The IFERROR formula this time, instead of returning no text at all, returns all of the Full Name field - assuming that any text with no spaces will be a surname. You can change this round if you keep a spreadsheet of celeb names such as Madonna or Prince!

IFERROR(the main formula,A3)

Now I just need to explain the interim field. The nested formula for the Surname as described above would take everything from the first space. So if there is a middle name or initial then you get that plus the Surname. I've created an interim field with the formula just described and then the Surname field has a formula that is exactly the same but which takes its original text string from the interim field instead of the Full Name field.

You could have as many interim fields as you want, each whittling a middle name or initial out of the final surname, and with no errors even if there is no middle name.

12 such interim columns would let you deal with those unfortunate people whose father named them after the long-forgotten football team in the 1960s or 1970s!

11 comments:

Jacob Sommerville said...

This tutorial is great, thanks! Big help.

Charles Williams said...

Yes, I agree. Perfect tutorial and useful!

fayefoora said...

What if I have a cell with text "(ABCD)" and I want to remove the parentheses so I'm left with "ABCD"?
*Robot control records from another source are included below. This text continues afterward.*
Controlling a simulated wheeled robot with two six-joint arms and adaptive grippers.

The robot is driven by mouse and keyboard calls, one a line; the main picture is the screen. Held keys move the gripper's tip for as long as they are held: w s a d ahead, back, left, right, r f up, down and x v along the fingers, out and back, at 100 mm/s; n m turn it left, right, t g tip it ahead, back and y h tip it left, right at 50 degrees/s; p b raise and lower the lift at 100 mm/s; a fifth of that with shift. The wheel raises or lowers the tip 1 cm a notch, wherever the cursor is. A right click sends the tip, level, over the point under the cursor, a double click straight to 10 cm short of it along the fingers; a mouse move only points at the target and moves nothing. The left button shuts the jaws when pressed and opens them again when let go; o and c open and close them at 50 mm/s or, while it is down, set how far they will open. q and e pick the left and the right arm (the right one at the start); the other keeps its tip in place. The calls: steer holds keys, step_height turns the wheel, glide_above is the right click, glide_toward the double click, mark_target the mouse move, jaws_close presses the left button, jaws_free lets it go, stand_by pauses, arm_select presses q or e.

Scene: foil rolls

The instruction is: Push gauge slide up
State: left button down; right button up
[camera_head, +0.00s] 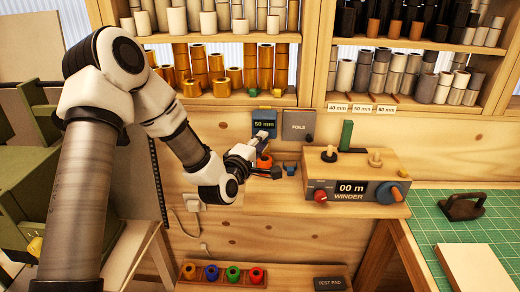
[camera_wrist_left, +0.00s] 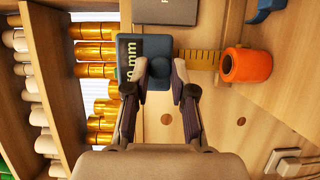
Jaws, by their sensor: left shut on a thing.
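The gauge is a blue unit on the wooden wall with a display reading 50 mm (camera_head: 264,123). Its display (camera_wrist_left: 130,50) also shows in the left wrist view, turned sideways, with a yellow marked scale (camera_wrist_left: 200,60) beside it. The blue slide (camera_wrist_left: 158,77) sits between my left fingertips at the display end of the scale. My left gripper (camera_head: 270,155) is shut on it; the fingers (camera_wrist_left: 160,72) are at its two sides. In the head view my gripper partly hides the slide and scale. My right gripper is not in view.
An orange ring-shaped roll (camera_wrist_left: 246,65) sits at the scale's other end. A wooden winder (camera_head: 350,180) with a 00 m display stands to the right on a shelf. Shelves of gold rolls (camera_head: 215,65) are above. Several coloured rolls (camera_head: 232,273) sit in a low rack.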

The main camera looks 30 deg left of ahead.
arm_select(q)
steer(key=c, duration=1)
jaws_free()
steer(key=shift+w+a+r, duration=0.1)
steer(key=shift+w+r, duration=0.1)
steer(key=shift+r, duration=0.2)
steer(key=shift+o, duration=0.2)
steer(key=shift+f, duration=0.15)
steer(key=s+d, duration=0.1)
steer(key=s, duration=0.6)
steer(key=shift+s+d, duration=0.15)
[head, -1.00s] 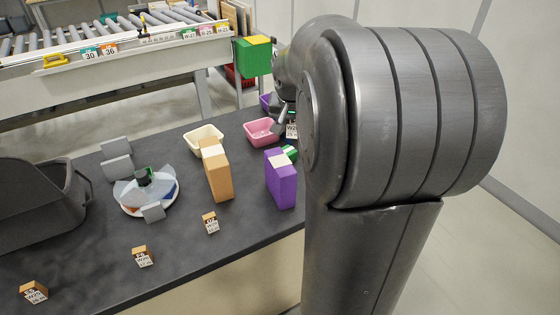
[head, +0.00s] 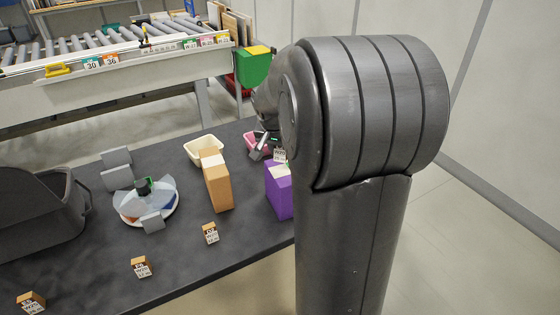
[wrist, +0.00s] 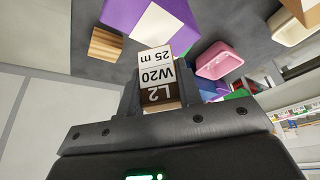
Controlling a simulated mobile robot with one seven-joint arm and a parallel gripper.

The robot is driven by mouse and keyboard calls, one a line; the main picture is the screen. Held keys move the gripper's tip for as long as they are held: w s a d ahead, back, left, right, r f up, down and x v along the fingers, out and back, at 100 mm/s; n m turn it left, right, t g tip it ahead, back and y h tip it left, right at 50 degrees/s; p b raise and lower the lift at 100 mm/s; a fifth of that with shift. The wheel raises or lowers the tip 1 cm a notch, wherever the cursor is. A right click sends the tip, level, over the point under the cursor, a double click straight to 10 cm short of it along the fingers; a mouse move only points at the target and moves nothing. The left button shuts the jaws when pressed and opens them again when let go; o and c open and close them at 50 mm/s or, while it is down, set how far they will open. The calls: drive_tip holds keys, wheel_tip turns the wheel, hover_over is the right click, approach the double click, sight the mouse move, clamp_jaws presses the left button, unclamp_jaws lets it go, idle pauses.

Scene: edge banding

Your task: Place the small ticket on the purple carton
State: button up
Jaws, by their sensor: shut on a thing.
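The purple carton (head: 279,196) stands upright on the dark table, partly hidden by my arm; a pale patch is on its top. In the wrist view the purple carton (wrist: 120,12) is at the top, with its pale patch beside the ticket's end. My gripper (wrist: 155,100) is shut on the small ticket (wrist: 157,72), which reads L2, W20, 25 m. In the head view the ticket (head: 280,155) shows just beyond the carton's top, held by my gripper (head: 268,147). Whether it touches the carton cannot be told.
An orange-brown carton (head: 217,187) stands left of the purple one, near a cream bin (head: 201,150). A pink bin (wrist: 219,60) is close to my gripper. A striped wooden block (wrist: 106,44) lies beside the purple carton. Several small labelled blocks sit along the table's front.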

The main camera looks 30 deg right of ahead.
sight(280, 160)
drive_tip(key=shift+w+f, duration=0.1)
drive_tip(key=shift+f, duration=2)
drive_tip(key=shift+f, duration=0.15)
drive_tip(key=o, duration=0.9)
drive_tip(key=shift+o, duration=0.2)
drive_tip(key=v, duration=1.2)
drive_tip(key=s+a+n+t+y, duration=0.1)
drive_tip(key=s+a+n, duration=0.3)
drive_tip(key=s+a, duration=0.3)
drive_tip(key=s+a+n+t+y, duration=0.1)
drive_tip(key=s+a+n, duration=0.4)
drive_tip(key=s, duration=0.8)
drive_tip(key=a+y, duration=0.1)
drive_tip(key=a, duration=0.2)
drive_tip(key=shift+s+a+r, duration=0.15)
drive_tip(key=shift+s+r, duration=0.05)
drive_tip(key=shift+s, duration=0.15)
Can I manipulate any or all of the functions explained here in such a way that I'm left with just the text?

John Burke said...

You could extract the text to another cell, but none of these formulae will amend text in the original cell. For that you would need a Visual Basic routine - something I'm ok with in MS Access but have never got to work properly in Excel...

mahasiswa teladan said...

hi..Im student from Informatics engineering, this article is very informative, thanks for sharing :)

Anonymous said...

Very useful information...
Thanks John...

Carina said...

This is a wonderfully specific and descriptive explanation. I get it!
Thank you very much.

Siddhartha Banik said...

Thanks for your post!! It helped me a lot.

Mohan J said...

Hi, its very nice tutorial. thank you.

Jimmy Cham said...

Need help how extract value from column 1 to column 2, 3 & 4 as listed below?

COLUMN 1

CARTON/PACK/UNIT
11111111/22222222/33333333
CARTON/UNIT
11111111/33333333

COLUMN 2 - CARTON
COLUMN 3 - PACK
COLUMN 4 - UNIT

John Burke said...

Probably not enough info to answer Jimmy Cham fully. If (big "if"!) all values have 8 characters which you have implied here then you can do it with LEFT(), RIGHT() and MID() for which the syntax is MID(cell containing string,position of first char to take, number of chars to take). Or, presuming the eventual columns are separated as you show with a "/" then copy that column to a text file and then import it back into excel as a delimited file. Not enough space here to show this in detail...